Derart hochpräzise Einblicke in den Transport von Lichtenergie entstehen allerdings nur, wenn für jede der aufeinander folgenden Momentaufnahmen ein ultrakurzer Laserpuls verwendet wird, der nur wenige Femtosekunden dauert. Eine Femtosekunde entspricht dem billiardsten Teil einer Sekunde. In diesem winzigen Zeitraum legt das Licht eine Strecke zurück, die ungefähr so lang ist wie ein Hundertstel des Durchmessers eines menschlichen Haars. Hingegen braucht das Licht eine Sekunde, um die Strecke von der Erde zum Mond zu durchlaufen.

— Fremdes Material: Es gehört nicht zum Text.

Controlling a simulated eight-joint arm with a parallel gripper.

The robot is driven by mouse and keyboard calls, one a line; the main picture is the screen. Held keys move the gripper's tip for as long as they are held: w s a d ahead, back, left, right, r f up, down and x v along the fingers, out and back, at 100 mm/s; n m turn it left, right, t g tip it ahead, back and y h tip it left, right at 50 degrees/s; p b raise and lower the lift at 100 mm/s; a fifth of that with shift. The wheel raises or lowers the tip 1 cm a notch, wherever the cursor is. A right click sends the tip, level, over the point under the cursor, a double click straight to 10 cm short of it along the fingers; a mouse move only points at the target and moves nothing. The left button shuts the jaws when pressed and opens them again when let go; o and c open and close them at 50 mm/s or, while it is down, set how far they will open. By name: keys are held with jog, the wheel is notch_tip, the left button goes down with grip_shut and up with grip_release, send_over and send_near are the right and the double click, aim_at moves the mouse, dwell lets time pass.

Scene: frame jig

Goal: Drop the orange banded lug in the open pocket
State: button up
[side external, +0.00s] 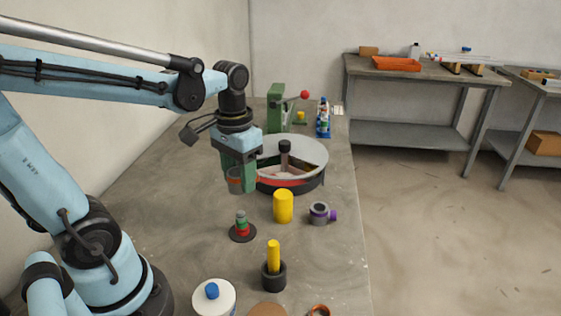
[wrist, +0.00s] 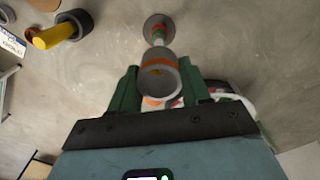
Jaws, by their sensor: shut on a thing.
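The orange banded lug is a grey, cup-like cylinder with an orange band; it shows in the side view (side external: 235,181) and the wrist view (wrist: 157,82). My gripper (side external: 238,172) is shut on it, with green fingers on both sides in the wrist view (wrist: 157,90). The lug hangs above the bench, just left of a round pan (side external: 312,152) with a pale rim and a red-banded dark side. A dark-topped post (side external: 285,152) stands inside the pan. The pan's floor is partly hidden, and I cannot tell which place is the open pocket.
A red and green peg on a dark disc (side external: 242,230), a yellow cylinder (side external: 283,206), a grey ring with a purple knob (side external: 319,213) and a yellow rod in a dark cup (side external: 274,262) stand in front. A green press (side external: 275,108) stands behind. Bare bench lies left.

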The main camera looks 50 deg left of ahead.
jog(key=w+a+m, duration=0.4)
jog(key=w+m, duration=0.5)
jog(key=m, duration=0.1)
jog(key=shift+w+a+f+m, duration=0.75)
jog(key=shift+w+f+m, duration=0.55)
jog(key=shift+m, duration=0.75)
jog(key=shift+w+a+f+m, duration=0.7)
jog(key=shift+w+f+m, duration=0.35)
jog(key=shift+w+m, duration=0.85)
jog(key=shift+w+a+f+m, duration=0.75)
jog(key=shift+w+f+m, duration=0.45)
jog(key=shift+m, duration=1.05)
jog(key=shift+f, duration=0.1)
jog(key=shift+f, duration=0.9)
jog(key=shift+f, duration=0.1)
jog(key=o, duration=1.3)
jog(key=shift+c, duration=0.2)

„Light Harvesting“ – ein Schwerpunktthema an der Universität Bayreuth
Die in „Science“ veröffentlichten Erkenntnisse sind ein grundlegender Beitrag zu einem Forschungsgebiet, für das sich der Begriff des „Light Harvesting“ („Lichternte“) etabliert hat. Das Ziel ist es, die Prozesse der pflanzlichen und bakteriellen Energiegewinnung aus Licht so tiefgehend zu verstehen, dass sie durch mindestens ebenso effiziente künstliche Verfahren nachgeahmt werden können. Dies könnte ein Weg sein, um die globale Energieversorgung nachhaltig zu sichern.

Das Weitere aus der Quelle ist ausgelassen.